The total forest cover of the country has come down histrionically since 1996. It can be mentioned that at one time North Africa was the garden of the Roman Empire. Today, it is a land of dead cities, buried under slit and sand overgrazing, uncontrolled lumbering and poor farming practice destroyed the region's top soil.
Unless the workforce depending heavily on the forests are diverted to other equally profitable activities like social forestry, etc. recurrence of floods, droughts and other calamities for which the country has been at the receiving end of international criticism can never be avoided. A well chalked out strategy is the need of the hour. Playing down the crusaders of environment is unwise, ill-advised and injurious to not only us but the posterity too. Failure on the part of the authorities to rehabilitate the people bundled out because of the Narmada Sardar Sarbvar Projects where high dams are constructed inundating large areas of homeland and cultivated lands is a perfect testimony of government apathy.
But it is not that there is no light at the end of the tunnel. There certainly is, we need some more of the people with green fingers, some initiatives in groups spread the message of environment far and wide, programmes for planting trees, sewage and garbage systems cutting down pollution in any form-air, water and terra firma, by reporting timely the authorities concerned and also on our part like in case of noise pollution emanating from vehicles, music players and others by keeping them at low decibel.
There is not an iota of doubt when one says that we cannot ward something like a meteorite hitting our earth off but many of the present day issues, which are largely man-made, we can definitely do a lot.
Introduction of academic study like 'Man and Environment' in the syllabus is a welcome step and highly called for.
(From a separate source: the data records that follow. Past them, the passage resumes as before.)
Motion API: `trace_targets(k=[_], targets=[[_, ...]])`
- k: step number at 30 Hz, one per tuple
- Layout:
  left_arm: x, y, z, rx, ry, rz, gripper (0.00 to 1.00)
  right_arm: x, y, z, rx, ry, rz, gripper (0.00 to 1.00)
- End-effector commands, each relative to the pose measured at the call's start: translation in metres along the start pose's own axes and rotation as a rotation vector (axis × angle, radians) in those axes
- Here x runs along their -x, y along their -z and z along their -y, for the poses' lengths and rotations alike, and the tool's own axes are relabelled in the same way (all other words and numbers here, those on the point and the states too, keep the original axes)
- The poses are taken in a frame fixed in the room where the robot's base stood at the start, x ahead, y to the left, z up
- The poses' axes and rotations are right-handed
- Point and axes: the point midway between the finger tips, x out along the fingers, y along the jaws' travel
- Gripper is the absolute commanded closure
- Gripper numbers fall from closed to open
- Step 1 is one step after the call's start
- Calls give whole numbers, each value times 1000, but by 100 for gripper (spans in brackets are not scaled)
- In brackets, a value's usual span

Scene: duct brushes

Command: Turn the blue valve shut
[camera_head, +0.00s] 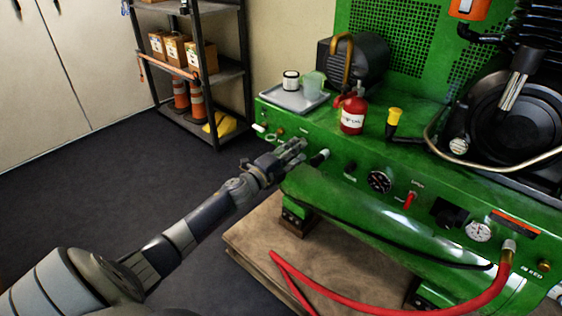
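My left arm comes in from the lower left. Its gripper (300,151) is at the left part of the green machine's (340,215) front panel. The fingers are small and seen from behind, so I cannot tell whether they are open or shut. A dark knob or fitting with a pale end (318,158) is just right of the fingertips; I cannot tell whether they touch. No blue valve can be made out; the gripper hides part of the panel. A red lever (410,199) is farther right on the panel. My right gripper is not in view.
On the machine's top are a grey tray (290,102) with cups, a red bottle (352,115) and a yellow-topped brush or tool (394,120). A red hose (350,304) curves below. A shelf rack (215,75) stands behind left. Dark floor on the left is clear.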

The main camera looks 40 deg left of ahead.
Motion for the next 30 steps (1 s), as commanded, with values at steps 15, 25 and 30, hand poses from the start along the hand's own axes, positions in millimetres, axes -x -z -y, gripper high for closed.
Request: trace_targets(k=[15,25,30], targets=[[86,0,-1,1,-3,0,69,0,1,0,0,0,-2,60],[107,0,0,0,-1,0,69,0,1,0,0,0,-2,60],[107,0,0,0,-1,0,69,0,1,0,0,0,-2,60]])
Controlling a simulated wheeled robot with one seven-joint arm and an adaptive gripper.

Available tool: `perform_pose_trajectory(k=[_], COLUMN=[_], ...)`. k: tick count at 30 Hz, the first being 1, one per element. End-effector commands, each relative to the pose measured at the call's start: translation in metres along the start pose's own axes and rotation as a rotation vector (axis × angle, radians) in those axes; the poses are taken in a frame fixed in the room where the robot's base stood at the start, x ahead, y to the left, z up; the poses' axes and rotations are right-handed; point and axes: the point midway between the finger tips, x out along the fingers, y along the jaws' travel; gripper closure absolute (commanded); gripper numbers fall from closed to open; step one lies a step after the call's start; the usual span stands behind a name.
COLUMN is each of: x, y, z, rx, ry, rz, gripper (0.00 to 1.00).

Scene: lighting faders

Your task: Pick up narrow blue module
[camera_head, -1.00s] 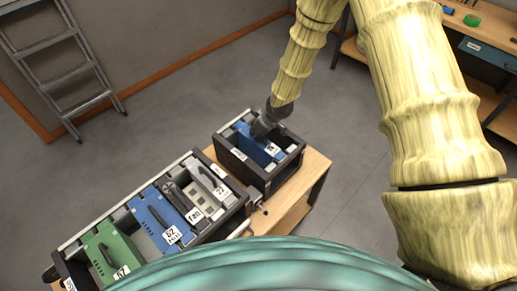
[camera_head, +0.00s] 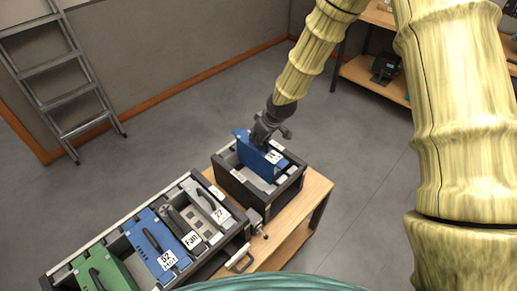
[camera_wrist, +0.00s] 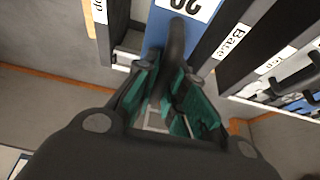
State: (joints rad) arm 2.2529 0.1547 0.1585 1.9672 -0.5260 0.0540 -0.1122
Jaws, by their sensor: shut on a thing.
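The narrow blue module (camera_head: 257,162) stands above the small dark rack (camera_head: 243,192), tilted, with its upper part raised clear of the rim. Its lower edge is hidden behind the rack wall, so I cannot tell whether it is fully out. My gripper (camera_head: 262,138) is shut on its dark handle from above. In the wrist view my green-padded fingers (camera_wrist: 172,98) are around the dark handle (camera_wrist: 175,45), with the blue face (camera_wrist: 155,36) and a white number label beyond.
A larger rack (camera_head: 103,237) at the lower left holds a wider blue module (camera_head: 148,246), a green module (camera_head: 103,273), a fan module and a grey module. Both racks stand on a wooden bench (camera_head: 306,205). A ladder (camera_head: 62,75) leans at the left wall. Grey floor lies open behind.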

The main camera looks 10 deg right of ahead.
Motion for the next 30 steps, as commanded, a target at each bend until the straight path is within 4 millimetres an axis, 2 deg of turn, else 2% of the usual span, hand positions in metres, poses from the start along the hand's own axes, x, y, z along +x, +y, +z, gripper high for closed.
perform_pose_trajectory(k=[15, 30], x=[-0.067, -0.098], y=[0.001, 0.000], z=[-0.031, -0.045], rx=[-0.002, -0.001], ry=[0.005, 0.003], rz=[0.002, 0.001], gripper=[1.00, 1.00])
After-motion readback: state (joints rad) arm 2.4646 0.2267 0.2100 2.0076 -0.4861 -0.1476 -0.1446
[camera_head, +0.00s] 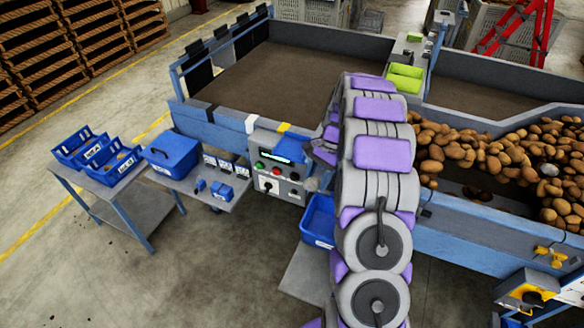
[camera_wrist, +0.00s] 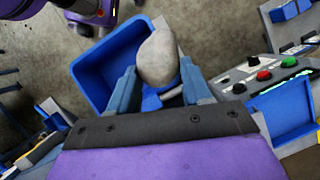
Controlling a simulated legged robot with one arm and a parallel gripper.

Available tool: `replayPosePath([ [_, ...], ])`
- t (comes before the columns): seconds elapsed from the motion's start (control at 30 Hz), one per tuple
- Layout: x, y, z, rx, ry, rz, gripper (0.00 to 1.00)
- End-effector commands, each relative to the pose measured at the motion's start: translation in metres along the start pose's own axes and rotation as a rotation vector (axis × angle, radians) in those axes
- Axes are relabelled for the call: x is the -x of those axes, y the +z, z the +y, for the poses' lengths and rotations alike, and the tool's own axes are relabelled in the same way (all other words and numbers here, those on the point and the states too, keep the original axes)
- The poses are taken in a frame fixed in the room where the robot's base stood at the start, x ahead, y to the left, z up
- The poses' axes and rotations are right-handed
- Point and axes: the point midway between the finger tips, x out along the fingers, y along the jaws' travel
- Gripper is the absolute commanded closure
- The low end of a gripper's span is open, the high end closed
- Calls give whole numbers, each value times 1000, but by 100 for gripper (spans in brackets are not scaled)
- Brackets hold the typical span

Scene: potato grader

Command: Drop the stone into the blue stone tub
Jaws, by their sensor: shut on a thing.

Like sex education, environmental study is a long overdue subject. But it has already, made its foray into certain universities like NEHU in Meghalaya. Such a thoughtful and creative innovation in the field of education will go a long way in inculcating to the young minds the whys, hows, whats and where as of our priceless environment, and why not we start thinking about even having a New Year resolution on environment? Let's figure it out together.